Cleaning Up Loose Ends for 403(b)s

September 23, 2013 ( – The scramble may be over to get into compliance with new 403(b) regulations passed in 2007, but this doesn’t mean the work is done for tax-exempt employers.

Speaking at the 66th Annual Plan Sponsor Council of America (PSCA) Conference, Vince Rainforth, vice president for the Tax-Exempt Market at Principal Financial Group, said tax-exempt 403(b) plan sponsors still face challenges including knowing whether they are or if they want to be governed by the Employee Retirement Income Security Act (ERISA), adopting a written plan and governing plan processes, having too many points of contact for participants, managing participant activity and terminating plans when they include contracts with withdrawal restrictions. George Fraser, managing director at Retirement Benefits Group, interjected that, rather than terminate a plan, it would be easier to keep it and run it as 401(k)s are run.

According to Fraser, 403(b) plan sponsors and fiduciaries need to catch up to the standards of 401(k) sponsors and fiduciaries for plan design and governance, selecting and monitoring investments and fees. He said 403(b) plan sponsors have the same goal as 401(k) plan sponsors—to help participants get retirement ready—so they need the same help from advisers. Rainforth added that many tax-exempt do not know what they don’t know and many have never used an adviser.

Fraser said 403(b)s need investment policy statements, plan or investment committees that meet quarterly and a fiduciary file cabinet. Rainforth said they also need fiduciary liability insurance.

In addition, Rainforth suggested employee education best practices—a consistent message, one-on-one advice and measurement of results of communications. He said it would also help to consolidate from multiple providers to one to help participants see what they have rather than get different statements. “At least consolidate to one statement for participants if there are multiple providers,” he stated.
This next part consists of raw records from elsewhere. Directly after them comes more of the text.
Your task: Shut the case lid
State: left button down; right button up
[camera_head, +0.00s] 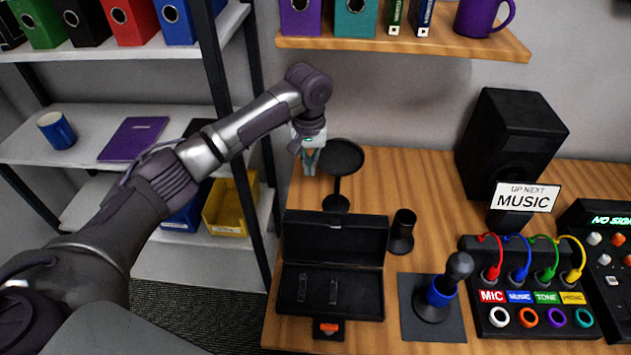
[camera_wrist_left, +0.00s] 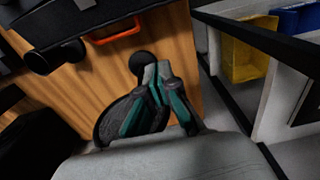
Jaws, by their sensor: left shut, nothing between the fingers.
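The black case (camera_head: 375,300) lies on the desk with its lid (camera_head: 335,240) raised at the back, showing its inner face. Two small dark fittings show inside the tray, and an orange latch (camera_head: 328,328) sits at the front. My left gripper (camera_head: 309,168) is shut and empty, behind the case and apart from the lid, left of a round black stand. In the left wrist view its teal fingers (camera_wrist_left: 156,75) are together, and a dark body, seemingly the case (camera_wrist_left: 75,18), shows at the upper left with an orange handle (camera_wrist_left: 115,30). My right gripper is not in view.
The round black stand (camera_head: 340,157) is close beside my left gripper. A black cup (camera_head: 402,232) and a joystick-like device (camera_head: 440,290) stand right of the case. A cable panel (camera_head: 530,320), sign (camera_head: 525,197) and speaker (camera_head: 510,145) are farther right. A shelf post (camera_head: 235,150) is left.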

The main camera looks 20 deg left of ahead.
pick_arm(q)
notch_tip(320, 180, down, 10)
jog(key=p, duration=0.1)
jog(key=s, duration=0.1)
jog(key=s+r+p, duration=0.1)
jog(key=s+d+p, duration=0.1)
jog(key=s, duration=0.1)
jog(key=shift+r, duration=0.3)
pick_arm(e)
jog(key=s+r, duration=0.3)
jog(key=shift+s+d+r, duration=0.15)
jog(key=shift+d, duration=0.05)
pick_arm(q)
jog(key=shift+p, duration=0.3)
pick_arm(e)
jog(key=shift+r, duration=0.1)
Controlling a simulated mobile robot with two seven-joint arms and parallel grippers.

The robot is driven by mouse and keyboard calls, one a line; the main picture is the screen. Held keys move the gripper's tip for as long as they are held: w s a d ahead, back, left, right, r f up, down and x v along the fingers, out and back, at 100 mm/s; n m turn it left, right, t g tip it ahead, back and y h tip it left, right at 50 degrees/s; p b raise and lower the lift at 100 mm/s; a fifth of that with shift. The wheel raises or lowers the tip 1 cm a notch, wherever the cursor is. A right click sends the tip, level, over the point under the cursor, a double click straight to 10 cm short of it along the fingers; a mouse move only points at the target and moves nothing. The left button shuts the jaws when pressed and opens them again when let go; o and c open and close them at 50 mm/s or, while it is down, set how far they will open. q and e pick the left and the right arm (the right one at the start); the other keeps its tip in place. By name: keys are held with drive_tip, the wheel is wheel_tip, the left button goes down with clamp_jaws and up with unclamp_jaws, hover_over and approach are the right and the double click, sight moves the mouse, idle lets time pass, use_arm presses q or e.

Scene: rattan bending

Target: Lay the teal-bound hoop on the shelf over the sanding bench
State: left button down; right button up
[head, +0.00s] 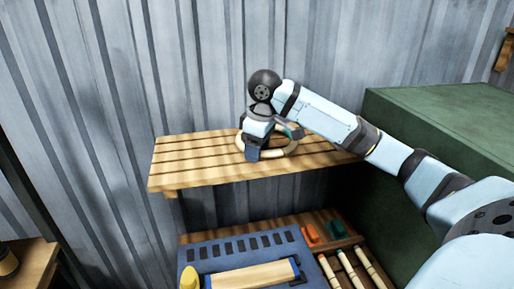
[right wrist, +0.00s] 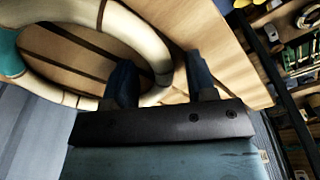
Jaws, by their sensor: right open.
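The teal-bound hoop (head: 281,153) is a pale ring with a teal binding and lies on the slatted wooden shelf (head: 185,160). In the right wrist view the hoop (right wrist: 140,38) appears flat on the shelf boards (right wrist: 75,50), with its teal binding at the left edge. My right gripper (head: 254,150) is at the hoop's left side over the shelf. Its two dark blue fingers (right wrist: 160,64) are apart, with part of the hoop's rim between them. I cannot tell whether either finger touches the rim. My left gripper is out of view.
Below the shelf is the bench with a blue pegboard-like tray (head: 215,255), a pale block (head: 250,276), a yellow item (head: 189,278) and several pale sticks. A large green box (head: 440,115) stands right of the shelf. Corrugated wall (head: 180,70) is behind. The shelf's left part is clear.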

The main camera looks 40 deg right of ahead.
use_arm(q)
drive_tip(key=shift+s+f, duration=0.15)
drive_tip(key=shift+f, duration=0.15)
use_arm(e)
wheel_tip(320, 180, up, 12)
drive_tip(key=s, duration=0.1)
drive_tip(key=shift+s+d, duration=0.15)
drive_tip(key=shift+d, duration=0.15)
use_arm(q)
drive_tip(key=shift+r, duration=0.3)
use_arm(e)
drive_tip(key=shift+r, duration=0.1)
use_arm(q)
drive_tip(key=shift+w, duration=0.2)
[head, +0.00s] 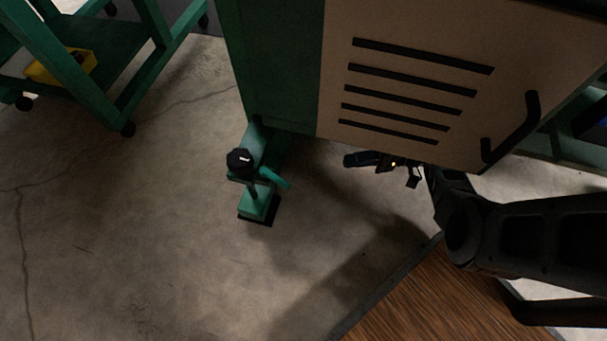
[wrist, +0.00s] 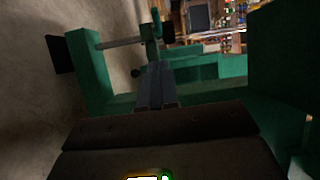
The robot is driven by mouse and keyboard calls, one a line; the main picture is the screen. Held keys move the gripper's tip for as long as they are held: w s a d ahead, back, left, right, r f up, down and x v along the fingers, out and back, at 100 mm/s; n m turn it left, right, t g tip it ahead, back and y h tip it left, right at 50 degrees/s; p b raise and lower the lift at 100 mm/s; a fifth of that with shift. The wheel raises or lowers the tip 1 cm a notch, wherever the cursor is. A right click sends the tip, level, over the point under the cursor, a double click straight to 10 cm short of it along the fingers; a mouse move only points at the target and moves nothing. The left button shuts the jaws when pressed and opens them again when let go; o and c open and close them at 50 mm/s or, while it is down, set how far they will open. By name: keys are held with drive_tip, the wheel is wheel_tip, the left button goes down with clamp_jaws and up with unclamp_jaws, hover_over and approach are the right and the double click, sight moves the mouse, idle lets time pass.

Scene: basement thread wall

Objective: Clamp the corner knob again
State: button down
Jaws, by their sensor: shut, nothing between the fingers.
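The corner knob is a black, round knob (head: 240,161) with a white mark, on top of an upright rod at the cabinet's near corner. A dark knob-like shape (wrist: 168,32) at the rod's end in the wrist view appears to be the same knob. A teal lever (head: 273,178) sticks out below it, above a green foot block (head: 256,204) on a dark pad. My gripper (head: 350,159) is to the right of the knob, low by the door's bottom edge and apart from it. Its fingers (wrist: 154,68) are shut and empty, pointing toward the foot assembly.
The green cabinet (head: 270,65) has a tan slotted door (head: 440,55) with a black handle (head: 517,131), above my gripper. A green wheeled cart (head: 117,92) with a yellow bin (head: 62,66) stands at upper left. Concrete floor (head: 150,240) left of the foot is clear.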

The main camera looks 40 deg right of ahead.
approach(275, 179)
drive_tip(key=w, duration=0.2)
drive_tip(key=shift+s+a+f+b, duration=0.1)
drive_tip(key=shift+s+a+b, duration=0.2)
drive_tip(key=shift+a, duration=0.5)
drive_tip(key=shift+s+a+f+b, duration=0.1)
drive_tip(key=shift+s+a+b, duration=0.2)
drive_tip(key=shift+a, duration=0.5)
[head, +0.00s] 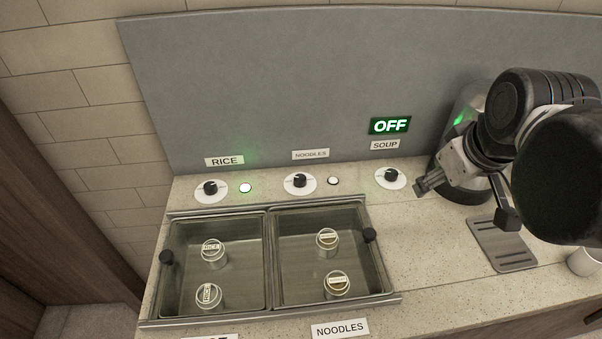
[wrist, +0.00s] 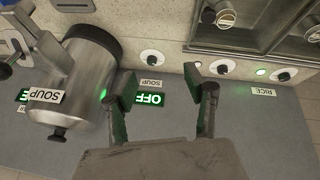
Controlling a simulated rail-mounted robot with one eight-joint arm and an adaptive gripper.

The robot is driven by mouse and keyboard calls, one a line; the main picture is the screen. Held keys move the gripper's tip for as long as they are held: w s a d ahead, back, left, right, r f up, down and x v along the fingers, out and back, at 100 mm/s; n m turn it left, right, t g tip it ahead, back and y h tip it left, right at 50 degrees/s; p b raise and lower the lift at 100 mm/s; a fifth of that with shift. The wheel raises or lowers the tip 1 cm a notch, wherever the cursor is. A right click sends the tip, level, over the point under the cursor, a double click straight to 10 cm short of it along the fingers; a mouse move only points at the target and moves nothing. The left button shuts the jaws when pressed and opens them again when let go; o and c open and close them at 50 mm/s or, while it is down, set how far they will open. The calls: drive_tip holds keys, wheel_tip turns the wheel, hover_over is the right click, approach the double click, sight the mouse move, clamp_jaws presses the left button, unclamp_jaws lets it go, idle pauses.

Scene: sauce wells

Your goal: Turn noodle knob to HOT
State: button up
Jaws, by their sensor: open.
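The noodle knob (head: 299,182) is a black knob on a white round dial, on the counter below the NOODLES label (head: 311,154), between the rice and soup knobs. Its pointer setting is too small to read. It also shows in the wrist view (wrist: 222,67), upside down, beyond the fingers and to the right. The small noodle light (head: 333,181) looks white, without a green glow. My gripper (head: 465,202) is open and empty, to the right of the soup knob and apart from the noodle knob. Its two spread fingers show in the wrist view (wrist: 163,84).
The soup knob (head: 391,176) stands between my gripper and the noodle knob, below a green OFF sign (head: 390,125). A metal soup pot (wrist: 75,80) stands beside my gripper. Lidded wells (head: 270,240) lie in front.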

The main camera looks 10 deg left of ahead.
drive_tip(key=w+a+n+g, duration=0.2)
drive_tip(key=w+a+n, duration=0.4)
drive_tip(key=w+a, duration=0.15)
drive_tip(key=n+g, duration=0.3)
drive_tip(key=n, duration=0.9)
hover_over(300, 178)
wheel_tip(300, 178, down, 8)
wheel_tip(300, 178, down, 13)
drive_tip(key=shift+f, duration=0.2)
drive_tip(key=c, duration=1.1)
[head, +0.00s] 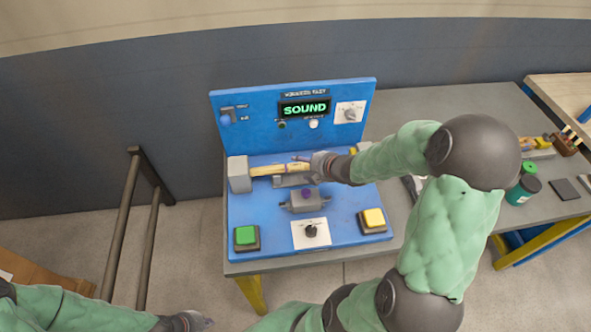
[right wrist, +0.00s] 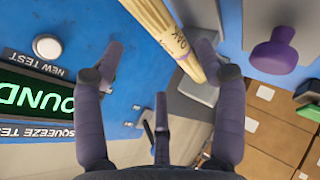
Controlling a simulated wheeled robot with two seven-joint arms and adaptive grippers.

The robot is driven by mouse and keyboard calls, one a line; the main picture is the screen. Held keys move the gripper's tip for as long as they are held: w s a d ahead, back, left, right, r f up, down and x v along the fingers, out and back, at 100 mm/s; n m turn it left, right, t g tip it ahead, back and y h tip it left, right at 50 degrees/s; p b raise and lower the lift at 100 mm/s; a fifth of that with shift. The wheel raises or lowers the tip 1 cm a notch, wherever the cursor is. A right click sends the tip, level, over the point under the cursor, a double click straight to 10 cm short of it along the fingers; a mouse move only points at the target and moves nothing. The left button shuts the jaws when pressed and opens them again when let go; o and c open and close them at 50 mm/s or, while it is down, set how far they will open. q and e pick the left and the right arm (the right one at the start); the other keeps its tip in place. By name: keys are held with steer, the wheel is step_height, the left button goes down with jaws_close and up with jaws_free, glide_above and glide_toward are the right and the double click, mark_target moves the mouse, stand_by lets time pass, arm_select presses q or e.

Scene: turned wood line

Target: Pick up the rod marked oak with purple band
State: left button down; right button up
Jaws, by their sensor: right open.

Tax-exempts also struggle with how to deal with the costs of running a good plan and providing an employer match contribution to motivate employees to save. Rainforth suggested amending the 403(b) plan to make employer contributions discretionary. In addition, he noted if the tax-exempt also has a defined benefit (DB) plan, which has a greater than 100% income replacement ratio for employees, it can consider lowering that cost if employees also have a 403(b) and a non-qualified plan to generate retirement savings.

Rainforth said there are multiple plan types at almost every tax-exempt. “If you can bundle all these together, you can offer a better opportunity for employees to save,” he concluded.